Volume 7, Issue 1 - January/February 2014
Western Threat Center Highlights
Scientists Characterize Burn Severity to Aid Post-Fire Recovery
The most common approach to characterize burn severity across large landscapes is to use remotely sensed data, satellite imagery, or LiDAR technology (which uses lasers to measure distance in order to create high resolution maps), from before and after a fire burns. However, these methods can be limited in dense forest stands because of their inability to see the impact of fire on all levels of vegetation. The Western Threat Center supported post-fire LiDAR flights and field data collection to assess whether remotely sensed data accurately predicts burn severity in the Pole Creek Fire on the Deschutes National Forest. Understanding the accuracy of remotely sensed burn severity will aid in planning post-fire recovery efforts.
For more information, contact Nicole Vaillant (Western Threat Center) at firstname.lastname@example.org.
Post-fire landscape, Deschutes National Forest, Oregon - Photo by USDA Forest Service
How Vulnerable are Greater Sage-Grouse and Their Habitat?
Concern is growing for greater sage-grouse (Centrocerus urophasianus) and their habitat. The Western Threat Center is providing support for a team from the Forest Service Rocky Mountain Research Station and Intermountain Region to conduct an assessment of suitable sagebrush habitat, greater sage-grouse, and their stressors in the Central Basin and Range, Wasatch and Uinta Mountains and Colorado Plateau ecoregions of Nevada and Utah. Specific emphasis will be directed toward the upland, more mesic (moist) landscapes administered by the Forest Service where key issues include habitat fragmentation (and associated greater sage-grouse population isolation), tree encroachment, impacts of flammable weed expansion, changing fire regimes and climate change. The team is using available knowledge and data sets and modeling to explore variation in the spatial distribution of suitable habitat through time (past, present and future) in order to provide context for interpreting current and anticipated future risks. The team will also organize one or more manager’s workshops to increase grassroots input with the goal of improving applicability of final products to management and planning activities.

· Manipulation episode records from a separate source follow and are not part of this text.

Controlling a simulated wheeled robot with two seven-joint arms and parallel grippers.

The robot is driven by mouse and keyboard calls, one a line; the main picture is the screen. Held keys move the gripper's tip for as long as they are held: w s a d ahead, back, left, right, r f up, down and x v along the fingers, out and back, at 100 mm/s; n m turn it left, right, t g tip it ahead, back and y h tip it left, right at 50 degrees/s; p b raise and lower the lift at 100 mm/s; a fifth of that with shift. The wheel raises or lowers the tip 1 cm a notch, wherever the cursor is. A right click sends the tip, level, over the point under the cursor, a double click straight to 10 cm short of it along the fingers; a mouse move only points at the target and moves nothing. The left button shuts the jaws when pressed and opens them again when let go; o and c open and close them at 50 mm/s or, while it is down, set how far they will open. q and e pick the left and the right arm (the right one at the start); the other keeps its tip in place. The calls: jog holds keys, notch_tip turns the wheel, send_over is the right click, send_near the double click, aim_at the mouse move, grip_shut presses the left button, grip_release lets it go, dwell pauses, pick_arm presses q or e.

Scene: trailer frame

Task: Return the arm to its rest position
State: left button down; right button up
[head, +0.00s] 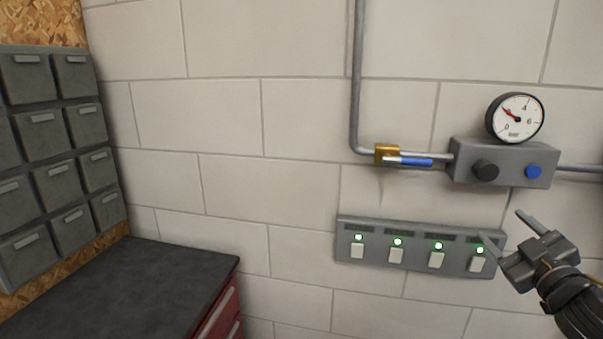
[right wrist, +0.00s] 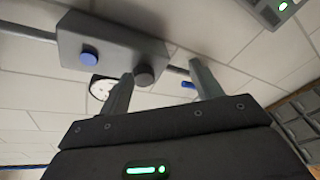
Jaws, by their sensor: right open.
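My right gripper (head: 506,228) is at the lower right of the head view, in front of the right end of the switch panel (head: 345,240). It is open and empty, with its two fingers apart. In the right wrist view its fingers (right wrist: 164,90) point toward the wall, with the grey box (right wrist: 100,42) beyond them. I cannot tell whether a finger touches the panel. My left gripper is not in view.
A grey box (head: 511,163) with a black and a blue knob, a gauge (head: 515,117) and a pipe with a blue-handled valve (head: 412,161) are on the wall. Grey bins (head: 45,133) and a dark-topped cabinet (head: 120,285) stand left. Bare wall lies between.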

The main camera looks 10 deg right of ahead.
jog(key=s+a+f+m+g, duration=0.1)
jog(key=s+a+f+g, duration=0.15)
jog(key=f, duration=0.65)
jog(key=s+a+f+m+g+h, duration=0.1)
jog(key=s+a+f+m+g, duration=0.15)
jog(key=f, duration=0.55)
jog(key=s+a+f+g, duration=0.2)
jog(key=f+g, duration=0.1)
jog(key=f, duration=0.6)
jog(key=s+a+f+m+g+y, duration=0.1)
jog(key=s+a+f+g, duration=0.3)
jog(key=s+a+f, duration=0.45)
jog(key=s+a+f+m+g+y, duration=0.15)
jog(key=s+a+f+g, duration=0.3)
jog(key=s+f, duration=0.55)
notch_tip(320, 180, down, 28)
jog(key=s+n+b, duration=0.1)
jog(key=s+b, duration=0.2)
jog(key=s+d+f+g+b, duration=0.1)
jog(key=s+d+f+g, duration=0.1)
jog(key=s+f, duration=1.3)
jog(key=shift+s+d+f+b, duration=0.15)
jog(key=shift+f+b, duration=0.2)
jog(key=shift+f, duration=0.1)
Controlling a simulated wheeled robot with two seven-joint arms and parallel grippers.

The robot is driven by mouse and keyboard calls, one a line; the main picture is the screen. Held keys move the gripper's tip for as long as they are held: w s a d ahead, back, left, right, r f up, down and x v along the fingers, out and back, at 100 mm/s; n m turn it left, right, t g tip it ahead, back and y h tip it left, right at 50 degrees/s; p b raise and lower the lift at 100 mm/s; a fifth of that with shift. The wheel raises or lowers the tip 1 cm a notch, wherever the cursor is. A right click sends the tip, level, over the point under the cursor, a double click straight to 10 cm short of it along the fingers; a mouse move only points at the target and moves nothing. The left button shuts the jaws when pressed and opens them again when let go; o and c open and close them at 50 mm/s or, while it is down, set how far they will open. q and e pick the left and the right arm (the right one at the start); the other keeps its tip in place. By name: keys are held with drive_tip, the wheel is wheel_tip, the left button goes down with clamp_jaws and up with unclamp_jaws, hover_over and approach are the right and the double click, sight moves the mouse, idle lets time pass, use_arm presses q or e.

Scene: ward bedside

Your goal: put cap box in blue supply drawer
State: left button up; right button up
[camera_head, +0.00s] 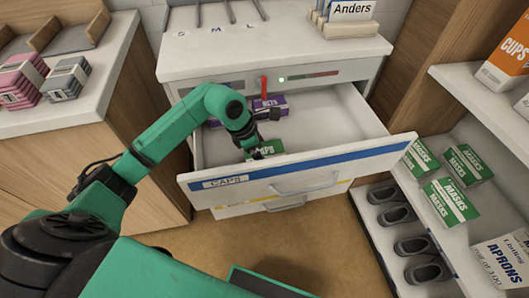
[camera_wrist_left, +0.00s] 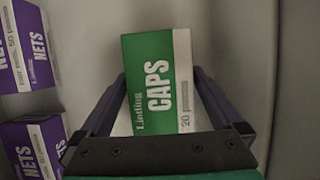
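The green and white cap box (camera_head: 268,147) is inside the open blue supply drawer (camera_head: 340,160), close behind its front panel. The drawer front has a blue stripe and a CAPS label. My left gripper (camera_head: 258,150) reaches down into the drawer at the box. In the left wrist view, the cap box (camera_wrist_left: 158,85) is between the two fingers (camera_wrist_left: 160,90), whose tips meet its sides, so it looks gripped. Whether the box rests on the drawer floor is unclear. My right gripper is not in view.
Purple NETS boxes (camera_head: 270,104) lie at the drawer's back left; they also show in the wrist view (camera_wrist_left: 40,145). The drawer's right side is clear. A red tab (camera_head: 263,84) hangs above the drawer. Right shelves hold green MASKS boxes (camera_head: 450,201) and dark shoes (camera_head: 412,246).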

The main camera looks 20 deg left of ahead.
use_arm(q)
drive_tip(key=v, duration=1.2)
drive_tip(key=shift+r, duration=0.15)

For more information, contact Stanley Kitchen (Rocky Mountain Research Station) at email@example.com.
Left: Greater sage-grouse - Photo by Terry Spivey Photography, Bugwood.org
Right: Current sage-grouse and habitat distributions in the proposed study area. Click to enlarge.
Researchers Link Beetle Attacks and Fuel Changes
Dense forests and drier climate conditions have facilitated a widespread outbreak of the mountain pine beetle, a bark beetle native to western North America. Fire and fuel managers need up-to-date information regarding the location and nature of beetle attacks because beetle attacks can substantially alter fuel conditions, which can increase risks to firefighters and communities in affected areas.

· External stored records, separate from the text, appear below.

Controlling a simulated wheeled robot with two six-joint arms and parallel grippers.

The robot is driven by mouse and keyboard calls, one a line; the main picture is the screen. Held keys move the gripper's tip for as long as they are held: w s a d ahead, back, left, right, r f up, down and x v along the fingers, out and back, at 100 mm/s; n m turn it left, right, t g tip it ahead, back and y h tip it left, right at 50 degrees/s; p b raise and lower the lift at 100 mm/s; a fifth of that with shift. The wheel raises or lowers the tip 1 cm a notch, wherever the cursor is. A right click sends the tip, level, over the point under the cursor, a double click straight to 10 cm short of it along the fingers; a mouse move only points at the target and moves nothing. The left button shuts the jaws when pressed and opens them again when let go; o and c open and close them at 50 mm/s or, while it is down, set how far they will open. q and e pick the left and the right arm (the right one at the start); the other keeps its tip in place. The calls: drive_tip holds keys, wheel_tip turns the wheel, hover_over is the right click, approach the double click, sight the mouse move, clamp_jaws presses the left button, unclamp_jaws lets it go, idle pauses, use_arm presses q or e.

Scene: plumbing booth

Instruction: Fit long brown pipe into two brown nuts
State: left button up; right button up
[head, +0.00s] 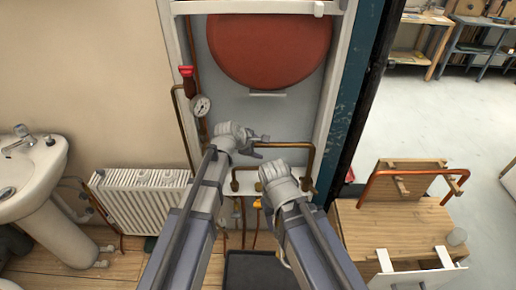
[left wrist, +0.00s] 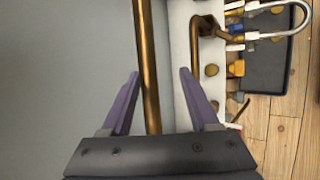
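A long brown pipe (head: 291,145) runs level across the grey panel below the red tank, then bends down at its right end. My left gripper (head: 259,149) is at its left part. In the left wrist view, the pipe (left wrist: 148,75) passes between the two purple fingers of the gripper (left wrist: 160,75). They are spread, with a gap on each side. A brown nut (head: 234,185) sits at the lower left of the panel's bottom ledge. A brown fitting (left wrist: 204,25) shows in the left wrist view. My right arm's wrist is below the pipe; its fingers are hidden.
A pressure gauge (head: 201,106) and a red valve (head: 186,71) are on the left of the panel. A wooden bench (head: 385,235) at right carries an orange copper pipe (head: 412,172). A white radiator (head: 140,198) and a sink (head: 32,175) stand at left.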

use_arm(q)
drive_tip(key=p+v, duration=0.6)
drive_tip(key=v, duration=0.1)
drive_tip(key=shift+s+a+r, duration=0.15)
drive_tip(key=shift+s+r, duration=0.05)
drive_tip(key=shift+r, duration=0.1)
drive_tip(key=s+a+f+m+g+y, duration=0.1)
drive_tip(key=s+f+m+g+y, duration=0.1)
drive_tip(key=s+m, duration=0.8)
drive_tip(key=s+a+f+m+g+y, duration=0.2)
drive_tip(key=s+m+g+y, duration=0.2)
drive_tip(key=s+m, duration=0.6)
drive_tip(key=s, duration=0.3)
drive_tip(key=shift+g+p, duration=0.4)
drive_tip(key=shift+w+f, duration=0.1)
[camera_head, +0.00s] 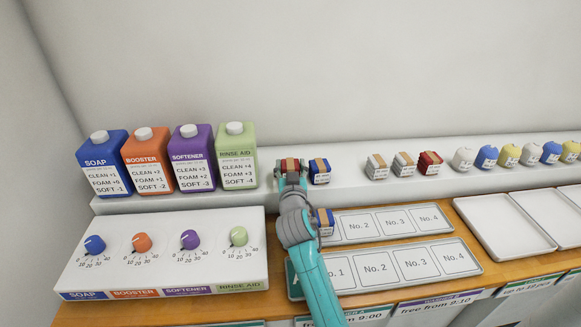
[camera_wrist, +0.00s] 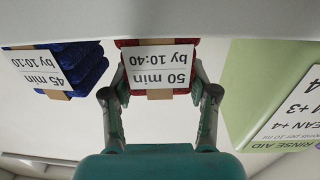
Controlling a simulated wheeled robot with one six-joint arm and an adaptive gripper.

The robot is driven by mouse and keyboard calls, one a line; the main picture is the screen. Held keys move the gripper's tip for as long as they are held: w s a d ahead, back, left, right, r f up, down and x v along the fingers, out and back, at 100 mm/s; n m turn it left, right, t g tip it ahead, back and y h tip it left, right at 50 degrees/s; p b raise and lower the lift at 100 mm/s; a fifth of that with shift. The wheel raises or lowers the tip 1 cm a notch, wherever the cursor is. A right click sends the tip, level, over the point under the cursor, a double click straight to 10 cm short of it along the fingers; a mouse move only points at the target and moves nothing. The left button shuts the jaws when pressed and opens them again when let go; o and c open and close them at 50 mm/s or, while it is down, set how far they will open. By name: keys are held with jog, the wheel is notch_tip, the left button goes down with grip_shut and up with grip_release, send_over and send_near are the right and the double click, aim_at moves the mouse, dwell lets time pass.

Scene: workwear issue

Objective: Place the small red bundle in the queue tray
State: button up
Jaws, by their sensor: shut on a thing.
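A red bundle (camera_head: 290,164) with a tan band is between the fingers of my gripper (camera_head: 292,175) at the shelf, just right of the rinse aid bottle. In the wrist view my gripper (camera_wrist: 160,95) is shut on this red bundle (camera_wrist: 160,43), whose label reads "50 min by 10:40". It seems to rest on the shelf; any small gap is hard to see. Two numbered trays lie on the wooden counter: a back one (camera_head: 450,234) and a front one (camera_head: 474,268). A blue bundle (camera_head: 325,221) sits at the back tray's left end. My arm partly hides both trays.
A blue bundle (camera_head: 320,170), labelled "45 min by 10:10" in the wrist view (camera_wrist: 75,65), stands close beside the red one. The rinse aid bottle (camera_head: 236,150) is close on the left. Another red bundle (camera_head: 430,162) stands farther right. White trays (camera_head: 490,222) at right look empty.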

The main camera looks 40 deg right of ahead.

U.S. Forest Service personnel have hand-mapped beetle attacks from aircraft for many years, but the extent of the land area makes it difficult to comprehensively map all areas each year, and differences between observers can also complicate analysis. To resolve this, the Western Threat Center is providing support for researchers from the Rocky Mountain Research Station and University of Montana to develop a system to map the progression of beetle attacks over time using MODIS satellite imagery and field-measured fuel changes (below). They developed and tested a system to apply the field-measured fuel changes to fuels maps used for modeling fire behavior.
Maps show the progression of beetle attacks in 2001, 2005, and 2009. Click to enlarge.
Satellite imagery provided consistent and geographically comprehensive maps of beetle attacks over time, which compared favorably with field-measured data. Fuel changes associated with beetle attacks were found to vary depending on time since attack. Comparisons of fire behavior using fuel maps with and without beetle-induced fuel changes over time (below) suggested significant increases in predicted fire behavior with beetle-induced fuel changes.
Images show comparisons of fire behavior using fuel maps with and without beetle-induced fuel changes over time. Click to enlarge.
Beetle effects on fuels and fire behavior are an area of active research. As this work advances, it has potential to be integrated with current fire and fuel management and future planning and to be extended to other geographic regions.